> Instructions to follow
Set down, please, exactly the lines below that run from the line with "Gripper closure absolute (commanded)" to the line with "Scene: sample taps", both lines included.

> Data
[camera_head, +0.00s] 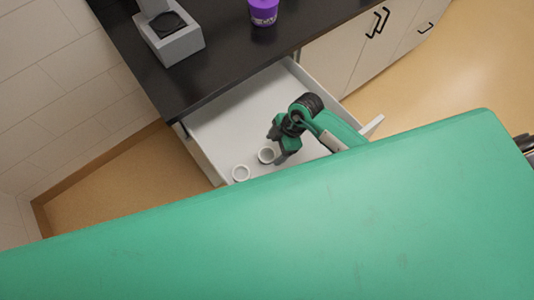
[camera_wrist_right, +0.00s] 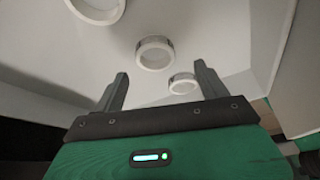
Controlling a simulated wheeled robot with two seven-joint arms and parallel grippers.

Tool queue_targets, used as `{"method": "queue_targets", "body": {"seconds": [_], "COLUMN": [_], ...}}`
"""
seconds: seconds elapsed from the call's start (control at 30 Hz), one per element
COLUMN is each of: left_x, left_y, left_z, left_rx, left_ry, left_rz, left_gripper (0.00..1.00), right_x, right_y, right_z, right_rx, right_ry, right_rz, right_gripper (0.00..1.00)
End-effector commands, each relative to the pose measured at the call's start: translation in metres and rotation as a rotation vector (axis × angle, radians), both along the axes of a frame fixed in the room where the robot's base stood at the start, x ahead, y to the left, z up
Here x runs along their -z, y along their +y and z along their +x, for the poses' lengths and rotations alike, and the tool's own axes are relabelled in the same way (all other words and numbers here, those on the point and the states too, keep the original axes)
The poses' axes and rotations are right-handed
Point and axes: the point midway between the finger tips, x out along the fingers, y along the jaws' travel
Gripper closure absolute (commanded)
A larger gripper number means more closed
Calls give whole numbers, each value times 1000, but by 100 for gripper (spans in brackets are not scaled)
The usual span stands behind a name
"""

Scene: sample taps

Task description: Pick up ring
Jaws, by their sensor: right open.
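Two white rings lie in the open white drawer (camera_head: 230,120) in the head view, one ring (camera_head: 267,155) beside my right gripper (camera_head: 279,141) and another ring (camera_head: 241,173) further left. The right wrist view shows three rings: a large ring (camera_wrist_right: 97,11) cut by the top edge, a middle ring (camera_wrist_right: 154,65) with a metallic-looking inner wall, and a smaller ring (camera_wrist_right: 183,87). My right gripper (camera_wrist_right: 162,84) is open in this view, its fingers apart with nothing held. The middle and smaller rings appear between the finger directions, beyond the tips. My left gripper is not in view.
A dark countertop (camera_head: 225,60) runs behind the drawer, with a grey machine (camera_head: 172,42) and a purple cup (camera_head: 263,13) on it. White cabinets (camera_head: 345,50) with black handles stand to the right. A large green surface of mine covers the lower head view.

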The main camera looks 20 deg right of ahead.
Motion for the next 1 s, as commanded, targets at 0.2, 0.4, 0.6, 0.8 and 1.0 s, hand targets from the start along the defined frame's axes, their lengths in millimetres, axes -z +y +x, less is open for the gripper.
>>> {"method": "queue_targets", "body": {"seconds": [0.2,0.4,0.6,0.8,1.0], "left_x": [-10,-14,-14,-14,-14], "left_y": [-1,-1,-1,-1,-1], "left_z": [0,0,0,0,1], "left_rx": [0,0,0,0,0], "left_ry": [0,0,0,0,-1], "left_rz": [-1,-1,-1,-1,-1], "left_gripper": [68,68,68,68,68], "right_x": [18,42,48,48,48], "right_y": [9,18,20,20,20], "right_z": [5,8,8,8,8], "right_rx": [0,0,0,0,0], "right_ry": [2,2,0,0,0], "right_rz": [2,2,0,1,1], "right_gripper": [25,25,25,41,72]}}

> Solution for this exercise
Gripper closure absolute (commanded)
A larger gripper number means more closed
Calls give whole numbers, each value times 1000, but by 100 for gripper (spans in brackets are not scaled)
The usual span stands behind a name
"""

Scene: sample taps

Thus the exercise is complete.